• _Task brief_
Locate, in the data below, the line that contains "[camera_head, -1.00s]" and the line that contains "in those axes"; reproduce exactly those two lines and every line between them, nothing more.

Manipulation episode records
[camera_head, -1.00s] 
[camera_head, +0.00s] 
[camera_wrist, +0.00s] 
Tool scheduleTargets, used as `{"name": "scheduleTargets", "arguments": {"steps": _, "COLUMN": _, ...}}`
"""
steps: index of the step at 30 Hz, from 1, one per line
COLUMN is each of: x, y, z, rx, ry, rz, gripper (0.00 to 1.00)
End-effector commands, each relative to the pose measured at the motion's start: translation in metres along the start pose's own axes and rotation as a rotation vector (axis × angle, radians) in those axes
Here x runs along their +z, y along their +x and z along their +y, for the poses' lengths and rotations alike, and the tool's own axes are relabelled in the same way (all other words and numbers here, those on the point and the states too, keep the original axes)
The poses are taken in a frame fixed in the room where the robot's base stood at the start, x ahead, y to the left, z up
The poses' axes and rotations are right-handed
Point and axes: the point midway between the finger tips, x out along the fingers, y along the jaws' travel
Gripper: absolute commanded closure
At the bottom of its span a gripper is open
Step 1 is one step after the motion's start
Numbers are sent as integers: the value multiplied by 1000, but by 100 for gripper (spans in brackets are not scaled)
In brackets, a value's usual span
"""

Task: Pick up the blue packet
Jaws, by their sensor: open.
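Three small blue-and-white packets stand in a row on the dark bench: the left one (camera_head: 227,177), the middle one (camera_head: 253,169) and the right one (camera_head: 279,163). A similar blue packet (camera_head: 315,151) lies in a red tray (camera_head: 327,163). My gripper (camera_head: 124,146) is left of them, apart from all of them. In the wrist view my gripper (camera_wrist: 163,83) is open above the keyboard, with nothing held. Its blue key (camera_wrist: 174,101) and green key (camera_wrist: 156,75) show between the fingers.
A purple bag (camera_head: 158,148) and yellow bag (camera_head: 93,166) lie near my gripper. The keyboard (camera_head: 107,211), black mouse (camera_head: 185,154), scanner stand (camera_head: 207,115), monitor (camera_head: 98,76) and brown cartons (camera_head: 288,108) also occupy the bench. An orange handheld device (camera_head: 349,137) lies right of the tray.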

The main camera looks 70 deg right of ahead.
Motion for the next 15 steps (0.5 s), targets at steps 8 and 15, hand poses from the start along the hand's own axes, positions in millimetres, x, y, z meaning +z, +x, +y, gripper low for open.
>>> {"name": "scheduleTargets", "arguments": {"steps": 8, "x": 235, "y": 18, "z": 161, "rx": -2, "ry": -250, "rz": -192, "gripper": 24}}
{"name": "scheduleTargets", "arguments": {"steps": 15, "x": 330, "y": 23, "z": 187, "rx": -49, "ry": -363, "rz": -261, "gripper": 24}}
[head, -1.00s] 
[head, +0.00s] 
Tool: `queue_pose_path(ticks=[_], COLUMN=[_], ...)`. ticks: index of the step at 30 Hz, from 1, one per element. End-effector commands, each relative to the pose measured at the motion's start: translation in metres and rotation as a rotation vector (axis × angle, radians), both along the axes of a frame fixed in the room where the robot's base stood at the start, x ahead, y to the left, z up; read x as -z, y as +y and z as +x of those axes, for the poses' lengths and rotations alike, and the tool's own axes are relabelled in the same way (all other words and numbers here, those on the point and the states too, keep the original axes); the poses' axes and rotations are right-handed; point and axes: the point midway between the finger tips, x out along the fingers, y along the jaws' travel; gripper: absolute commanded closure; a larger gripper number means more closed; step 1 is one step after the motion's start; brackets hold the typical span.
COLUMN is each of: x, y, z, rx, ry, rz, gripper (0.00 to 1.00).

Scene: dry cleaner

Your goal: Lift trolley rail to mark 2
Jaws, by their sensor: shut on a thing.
* * *
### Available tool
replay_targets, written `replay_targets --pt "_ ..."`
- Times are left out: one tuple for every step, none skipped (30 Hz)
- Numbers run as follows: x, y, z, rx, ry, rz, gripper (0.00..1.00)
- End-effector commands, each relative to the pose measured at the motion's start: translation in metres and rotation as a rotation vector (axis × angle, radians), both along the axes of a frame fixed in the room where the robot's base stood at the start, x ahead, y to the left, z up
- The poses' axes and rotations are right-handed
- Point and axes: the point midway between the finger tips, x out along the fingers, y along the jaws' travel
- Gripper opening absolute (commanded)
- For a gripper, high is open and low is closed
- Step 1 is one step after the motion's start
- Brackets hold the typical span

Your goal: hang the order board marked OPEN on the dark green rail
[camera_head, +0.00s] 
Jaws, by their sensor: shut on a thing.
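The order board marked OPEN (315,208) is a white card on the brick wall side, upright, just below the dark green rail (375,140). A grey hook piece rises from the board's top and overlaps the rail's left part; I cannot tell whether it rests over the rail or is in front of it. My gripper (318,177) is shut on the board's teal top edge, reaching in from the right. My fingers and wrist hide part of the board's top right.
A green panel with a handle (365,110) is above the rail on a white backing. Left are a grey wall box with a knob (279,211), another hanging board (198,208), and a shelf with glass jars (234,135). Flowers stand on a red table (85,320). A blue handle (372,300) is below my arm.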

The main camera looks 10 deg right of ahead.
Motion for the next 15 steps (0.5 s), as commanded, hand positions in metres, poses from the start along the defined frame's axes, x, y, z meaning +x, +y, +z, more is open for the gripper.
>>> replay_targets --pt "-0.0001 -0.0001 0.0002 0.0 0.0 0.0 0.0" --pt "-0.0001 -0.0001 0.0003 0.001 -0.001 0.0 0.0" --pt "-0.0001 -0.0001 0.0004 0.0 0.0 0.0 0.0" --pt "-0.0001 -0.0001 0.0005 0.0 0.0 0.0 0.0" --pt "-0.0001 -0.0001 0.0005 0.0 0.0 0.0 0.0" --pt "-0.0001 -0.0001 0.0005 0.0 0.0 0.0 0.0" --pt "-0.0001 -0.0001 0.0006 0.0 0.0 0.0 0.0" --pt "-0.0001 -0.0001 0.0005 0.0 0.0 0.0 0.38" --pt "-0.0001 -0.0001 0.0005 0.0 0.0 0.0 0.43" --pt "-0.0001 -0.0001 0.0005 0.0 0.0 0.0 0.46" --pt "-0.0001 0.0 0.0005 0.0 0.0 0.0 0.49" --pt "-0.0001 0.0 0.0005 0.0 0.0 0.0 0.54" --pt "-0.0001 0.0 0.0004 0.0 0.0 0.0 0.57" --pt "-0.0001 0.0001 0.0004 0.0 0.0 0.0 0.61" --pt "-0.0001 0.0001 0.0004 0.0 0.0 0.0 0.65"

• _Full answer_
[camera_head, -1.00s] 
[camera_head, +0.00s] 
[camera_wrist, +0.00s] 
Tool scheduleTargets, used as `{"name": "scheduleTargets", "arguments": {"steps": _, "COLUMN": _, ...}}`
"""
steps: index of the step at 30 Hz, from 1, one per line
COLUMN is each of: x, y, z, rx, ry, rz, gripper (0.00 to 1.00)
End-effector commands, each relative to the pose measured at the motion's start: translation in metres along the start pose's own axes and rotation as a rotation vector (axis × angle, radians) in those axes

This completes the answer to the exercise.